Catatan tanggal 22 Juni 2022.
Satu dari dua kelinciku mati saat beberapa hari sebelum bulan puasa 2008, itu berarti kejadiannya sebelum "Insiden Kelinci". Ketika kelinci yang satunya lagi mati menyusul temannya tepat di hari pertama bulan puasa, barulah "Insiden Kelinci" itu terjadi. Pada kematian kelinci yang pertama, aku bertanya kepada Nenek dari pihak Papa soal penyebab kelinci itu jika mati harus tetap dikubur. Karena saat itu, Papa sedang mengubur kelinci yang duluan mati.
Di saat yang bersamaan, aku dan Nenek mengobrol di teras rumah Eyang Putri, (nenek dari pihak Mama) tempat keluargaku tinggal.
"Nek, mengapa kelinci yang mati harus dikubur juga? Kan bukan orang? Apakah supaya tidak menakutkan?" tanyaku.
"Bangkai hewan akan menyebarkan penyakit dari lalat yang memakannya. Jadi, bangkainya harus dikubur agar lalat tidak bebas beterbangan," jelas Nenek.
"Oh, jadi bukan supaya bangkai itu tidak terlihat menyeramkan?" aku meminta ketegasan.
"Bukan." Nenek menambahkan.
Rupanya, masih ada satu pertanyaan lagi yang kulontarkan. "Tapi, Nek, mengapa ya kalau mayat orang yang membusuk itu menyeramkan sekali? Apakah karena ukurannya yang besar jika dibandingkan kebanyakan hewan? Bangkai hewan sih tidak terlalu seram."
Nenek terdiam memikirkan jawabannya. Beliau seperti yang baru kepikiran bahwa jenazah manusia yang membusuk itu memang jauh lebih menyeramkan ketimbang bangkai hewan!
"Hmm, mungkin imejnya ya yang bikin seram kalau yang membusuk itu jasad manusia." Ibunya Papaku itu menerka jawabannya.
"Bisa saja sih, Nek." Aku menyetujuinya.
Pada awalnya, percakapan tersebut terkesan biasa saja, tidak menyinggung.
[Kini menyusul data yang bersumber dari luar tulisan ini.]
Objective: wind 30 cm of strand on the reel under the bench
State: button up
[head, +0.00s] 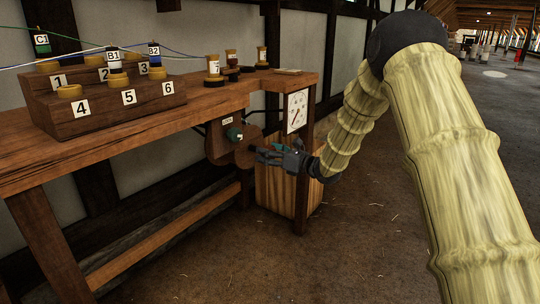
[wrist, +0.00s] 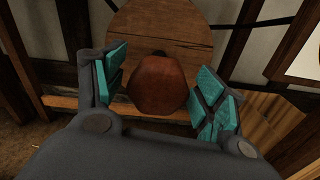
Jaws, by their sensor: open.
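The reel under the bench shows as a brown wooden disc (head: 246,158) below the bench's right end, with a green round piece (head: 234,134) at its upper left. In the wrist view the disc (wrist: 190,25) fills the top, and a reddish-brown rounded knob (wrist: 157,88) stands out in front of it. My gripper (head: 264,154) is at the reel's right side. It is open, its teal-padded fingers either side of the knob, with gaps visible on both sides. The strand on the reel cannot be made out.
The bench (head: 130,135) carries a stepped stand (head: 105,118) with numbered spools and labelled bobbins, and several small spools to the right. A white dial (head: 297,111) hangs at the bench's right end, above a wooden bin (head: 275,195). The floor at front is open.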

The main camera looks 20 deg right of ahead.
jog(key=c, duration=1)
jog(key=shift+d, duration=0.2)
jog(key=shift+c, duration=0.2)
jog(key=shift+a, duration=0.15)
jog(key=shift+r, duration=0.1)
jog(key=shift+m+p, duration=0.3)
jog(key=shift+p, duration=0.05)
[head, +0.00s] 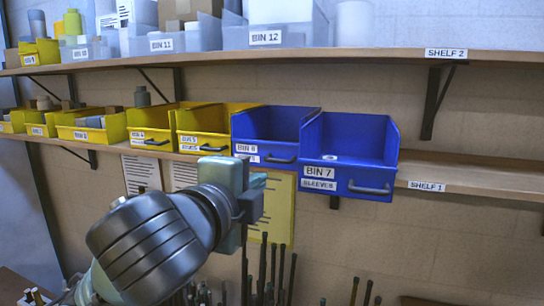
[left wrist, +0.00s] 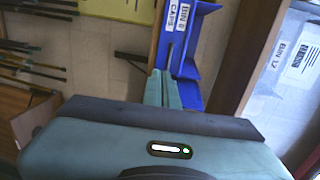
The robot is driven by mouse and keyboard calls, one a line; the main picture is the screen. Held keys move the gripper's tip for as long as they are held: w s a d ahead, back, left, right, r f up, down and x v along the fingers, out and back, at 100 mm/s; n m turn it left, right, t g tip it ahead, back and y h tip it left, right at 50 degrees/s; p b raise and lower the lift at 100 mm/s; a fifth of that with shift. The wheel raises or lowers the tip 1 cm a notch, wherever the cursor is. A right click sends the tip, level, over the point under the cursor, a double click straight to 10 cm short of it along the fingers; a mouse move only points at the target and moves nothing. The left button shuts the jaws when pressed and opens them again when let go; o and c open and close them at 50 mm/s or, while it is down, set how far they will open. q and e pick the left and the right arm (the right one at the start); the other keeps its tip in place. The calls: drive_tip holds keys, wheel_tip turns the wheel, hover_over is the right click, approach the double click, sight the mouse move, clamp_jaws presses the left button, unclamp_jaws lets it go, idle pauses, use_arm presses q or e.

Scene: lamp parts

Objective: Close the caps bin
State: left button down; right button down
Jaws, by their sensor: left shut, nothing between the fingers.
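The caps bin, a blue open-topped bin marked BIN 6 (head: 283,149), stands on the lower shelf between a yellow bin and blue BIN 7. Its inside looks empty from here. Its label reads BIN 6 CAPS in the left wrist view (left wrist: 178,17), where the bin appears turned sideways. My left gripper (head: 246,166) is at the lower left of the bin's front and covers part of it. Its fingers (left wrist: 163,88) are shut with nothing between them, close to the bin front. I cannot tell whether they touch it. My right gripper is not in view.
Blue BIN 7 (head: 375,177) juts past the edge of the lower shelf (head: 470,178) on the right. Yellow bins (head: 214,143) line the left. The upper shelf (head: 350,62) holds BIN 12 (head: 305,37) above. Dark rods (head: 272,272) stand below. The lower shelf's right part is clear.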

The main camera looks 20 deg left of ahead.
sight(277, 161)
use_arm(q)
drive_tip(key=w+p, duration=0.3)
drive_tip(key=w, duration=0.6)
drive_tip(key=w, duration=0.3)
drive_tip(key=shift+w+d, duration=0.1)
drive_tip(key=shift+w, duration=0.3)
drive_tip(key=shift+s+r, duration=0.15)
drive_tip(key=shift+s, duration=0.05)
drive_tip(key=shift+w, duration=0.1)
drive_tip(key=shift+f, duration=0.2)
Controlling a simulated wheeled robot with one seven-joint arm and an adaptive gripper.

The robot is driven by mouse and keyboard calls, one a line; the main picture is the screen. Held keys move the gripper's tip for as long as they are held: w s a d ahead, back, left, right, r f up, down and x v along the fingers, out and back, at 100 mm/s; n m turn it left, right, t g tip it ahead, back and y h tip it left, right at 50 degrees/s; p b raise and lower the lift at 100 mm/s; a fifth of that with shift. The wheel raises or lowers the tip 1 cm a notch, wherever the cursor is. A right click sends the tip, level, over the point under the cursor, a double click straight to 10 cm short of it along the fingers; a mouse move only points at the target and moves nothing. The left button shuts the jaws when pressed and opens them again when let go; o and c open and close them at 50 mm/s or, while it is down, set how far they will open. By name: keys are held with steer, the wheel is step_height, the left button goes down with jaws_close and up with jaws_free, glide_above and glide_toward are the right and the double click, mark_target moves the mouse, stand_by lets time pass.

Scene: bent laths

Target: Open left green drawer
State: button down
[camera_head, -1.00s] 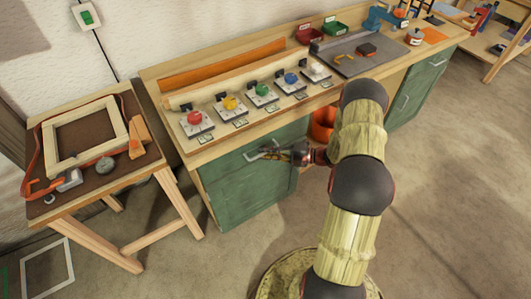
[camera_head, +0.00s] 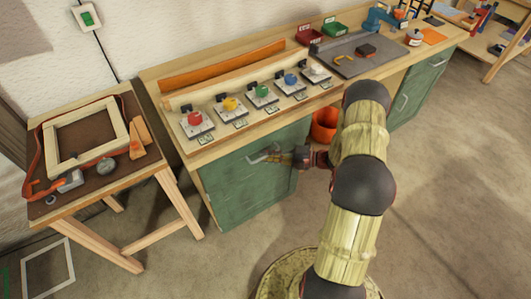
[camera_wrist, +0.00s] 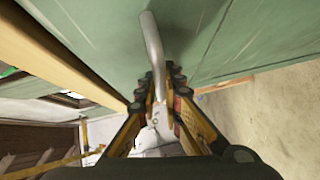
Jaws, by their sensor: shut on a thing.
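The left green drawer (camera_head: 238,165) is the top front of the green cabinet under the left part of the workbench. It looks closed in the head view. Its metal bar handle (camera_head: 260,154) sticks out from the front. My gripper (camera_head: 277,158) is at the handle's right part. In the wrist view the grey handle (camera_wrist: 152,45) runs between the two fingers of my gripper (camera_wrist: 159,88), which are shut on it. The green front (camera_wrist: 235,40) fills the top of the wrist view. My fingers hide part of the handle.
Several coloured knobs on plates (camera_head: 263,95) stand on the workbench top. A small side table (camera_head: 70,190) with a wooden frame is at the left. An orange bucket (camera_head: 323,123) sits right of the green cabinet. The floor in front is clear.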

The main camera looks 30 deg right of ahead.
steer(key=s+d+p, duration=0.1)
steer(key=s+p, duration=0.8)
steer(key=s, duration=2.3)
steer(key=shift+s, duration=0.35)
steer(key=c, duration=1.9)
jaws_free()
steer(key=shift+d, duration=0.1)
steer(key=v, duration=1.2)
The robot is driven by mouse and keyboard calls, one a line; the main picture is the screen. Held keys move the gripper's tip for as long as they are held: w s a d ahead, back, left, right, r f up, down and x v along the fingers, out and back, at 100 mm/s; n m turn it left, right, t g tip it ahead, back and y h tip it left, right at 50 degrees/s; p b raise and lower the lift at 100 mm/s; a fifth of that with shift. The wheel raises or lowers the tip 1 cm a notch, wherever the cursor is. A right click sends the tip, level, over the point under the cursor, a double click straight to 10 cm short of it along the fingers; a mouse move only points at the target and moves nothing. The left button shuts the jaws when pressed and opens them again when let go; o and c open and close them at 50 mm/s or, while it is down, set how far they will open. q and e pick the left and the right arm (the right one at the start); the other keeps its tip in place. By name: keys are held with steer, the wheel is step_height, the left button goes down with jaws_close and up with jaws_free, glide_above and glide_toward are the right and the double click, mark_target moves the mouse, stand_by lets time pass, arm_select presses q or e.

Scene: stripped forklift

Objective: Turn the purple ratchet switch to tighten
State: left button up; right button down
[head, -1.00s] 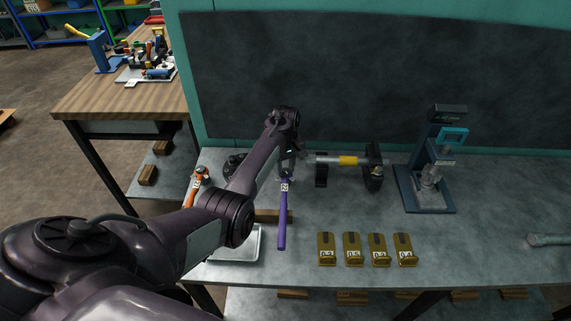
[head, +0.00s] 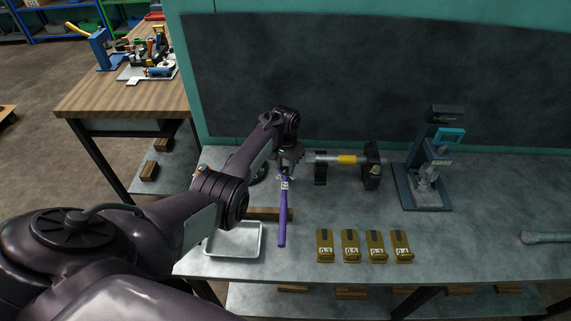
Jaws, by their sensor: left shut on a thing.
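The purple ratchet (head: 283,222) lies on the grey workbench with its handle pointing toward the front edge and a small white label near its head. My left gripper (head: 287,172) is at the head end of the purple ratchet, shut on it; the fingertips and the switch are small and partly hidden, so I cannot tell the switch's position. My right gripper is not in view.
A shaft with a yellow band (head: 347,159) sits on dark supports right of my gripper. Several brass blocks (head: 351,246) line the front. A metal tray (head: 236,241) is under my left arm, and a blue-grey press (head: 428,170) stands right. The bench's right middle is clear.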

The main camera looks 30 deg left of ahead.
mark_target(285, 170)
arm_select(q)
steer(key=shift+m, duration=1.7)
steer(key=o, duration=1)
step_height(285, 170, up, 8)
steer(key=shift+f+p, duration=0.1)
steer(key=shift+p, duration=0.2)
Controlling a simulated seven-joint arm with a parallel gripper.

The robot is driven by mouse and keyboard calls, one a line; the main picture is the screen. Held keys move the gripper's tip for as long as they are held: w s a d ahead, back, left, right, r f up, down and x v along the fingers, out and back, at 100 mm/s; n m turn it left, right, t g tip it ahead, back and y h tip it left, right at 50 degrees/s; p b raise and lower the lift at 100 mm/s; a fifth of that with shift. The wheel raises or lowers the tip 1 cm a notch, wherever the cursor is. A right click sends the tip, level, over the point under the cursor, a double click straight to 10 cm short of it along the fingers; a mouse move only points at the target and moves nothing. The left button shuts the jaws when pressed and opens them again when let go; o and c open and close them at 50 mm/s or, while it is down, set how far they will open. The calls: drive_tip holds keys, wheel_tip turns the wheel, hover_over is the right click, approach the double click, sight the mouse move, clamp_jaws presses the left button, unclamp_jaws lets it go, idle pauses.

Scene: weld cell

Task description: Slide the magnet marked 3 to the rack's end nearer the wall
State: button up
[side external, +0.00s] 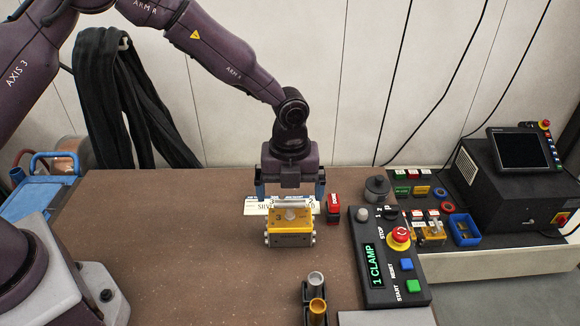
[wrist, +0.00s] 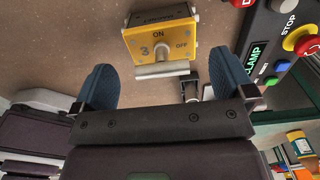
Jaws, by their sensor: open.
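In the wrist view the yellow magnet (wrist: 172,36) shows ON and OFF and a mark that looks like a 3. My gripper (side external: 290,197) points down over its back part, open, with one blue finger towards each side.
A red block (side external: 333,208) stands just right of the magnet. The control box (side external: 377,290) with buttons is further right. A dark holder with silver and brass cups (side external: 316,305) stands in front. The bench (side external: 170,250) is clear to the left. The wall (side external: 250,110) is behind.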

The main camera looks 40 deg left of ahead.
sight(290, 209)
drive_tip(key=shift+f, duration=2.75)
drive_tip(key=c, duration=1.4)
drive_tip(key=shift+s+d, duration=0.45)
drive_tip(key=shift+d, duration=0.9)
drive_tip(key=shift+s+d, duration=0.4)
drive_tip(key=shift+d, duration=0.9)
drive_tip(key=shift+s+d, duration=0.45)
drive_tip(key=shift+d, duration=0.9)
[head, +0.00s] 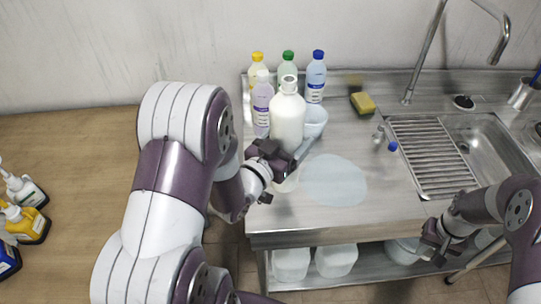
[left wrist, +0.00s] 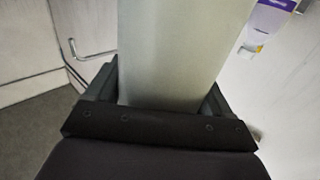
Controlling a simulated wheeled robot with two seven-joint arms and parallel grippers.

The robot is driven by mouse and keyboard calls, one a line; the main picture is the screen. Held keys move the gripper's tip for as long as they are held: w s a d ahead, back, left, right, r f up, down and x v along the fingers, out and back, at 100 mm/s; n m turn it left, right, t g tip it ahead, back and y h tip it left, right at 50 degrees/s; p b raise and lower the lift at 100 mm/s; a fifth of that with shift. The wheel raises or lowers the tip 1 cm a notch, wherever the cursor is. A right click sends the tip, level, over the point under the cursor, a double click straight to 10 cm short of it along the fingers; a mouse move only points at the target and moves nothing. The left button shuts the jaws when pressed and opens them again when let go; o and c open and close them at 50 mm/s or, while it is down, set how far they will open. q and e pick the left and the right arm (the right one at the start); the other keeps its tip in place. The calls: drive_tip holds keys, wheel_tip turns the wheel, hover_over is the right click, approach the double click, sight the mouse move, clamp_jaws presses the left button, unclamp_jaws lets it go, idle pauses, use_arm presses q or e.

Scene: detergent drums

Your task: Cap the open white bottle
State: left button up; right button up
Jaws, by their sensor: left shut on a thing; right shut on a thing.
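The large white bottle (head: 288,118) stands upright at the left part of the steel counter, its neck bare on top. My left gripper (head: 278,160) is shut on its lower body; in the left wrist view the pale bottle body (left wrist: 185,55) fills the space between the fingers. My right gripper (head: 437,246) is low at the right, in front of the counter's front edge and well apart from the bottle. It is shut on something small that I cannot make out. I cannot pick out a loose cap for the white bottle.
Yellow-capped (head: 257,65), green-capped (head: 288,66) and blue-capped (head: 315,78) bottles, a lilac bottle (head: 262,104) and a pale bowl (head: 315,121) crowd the white bottle. A sponge (head: 363,103), a small blue-topped item (head: 392,146) and the sink (head: 480,145) lie right. A pale round patch (head: 333,180) is clear.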

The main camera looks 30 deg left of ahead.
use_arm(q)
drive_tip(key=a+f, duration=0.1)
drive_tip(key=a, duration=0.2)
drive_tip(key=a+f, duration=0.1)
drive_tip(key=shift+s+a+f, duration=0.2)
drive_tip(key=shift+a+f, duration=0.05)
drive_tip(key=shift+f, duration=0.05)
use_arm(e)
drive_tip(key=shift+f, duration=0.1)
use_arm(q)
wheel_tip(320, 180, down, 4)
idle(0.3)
Meskipun, ya, jelas agak mengerikan topik seperti itu untuk aku yang dulu masih berusia menjelang sebelas tahun. Begitu aku mengulik lebih jauh topik perbedaan kematian antara manusia dengan hewan pada saat "Insiden Kelinci", aku mulai menyadari sesuatu yang kurang elok. Yaitu, janganlah terlalu 'kepo' dengan topik-topik berbau kematian, karena bisa jadi malah mengarahkan kepada perkataan yang tidak etis, tepat seperti pertanyaanku dalam insiden hari pertama puasa itu pada tahun yang sama.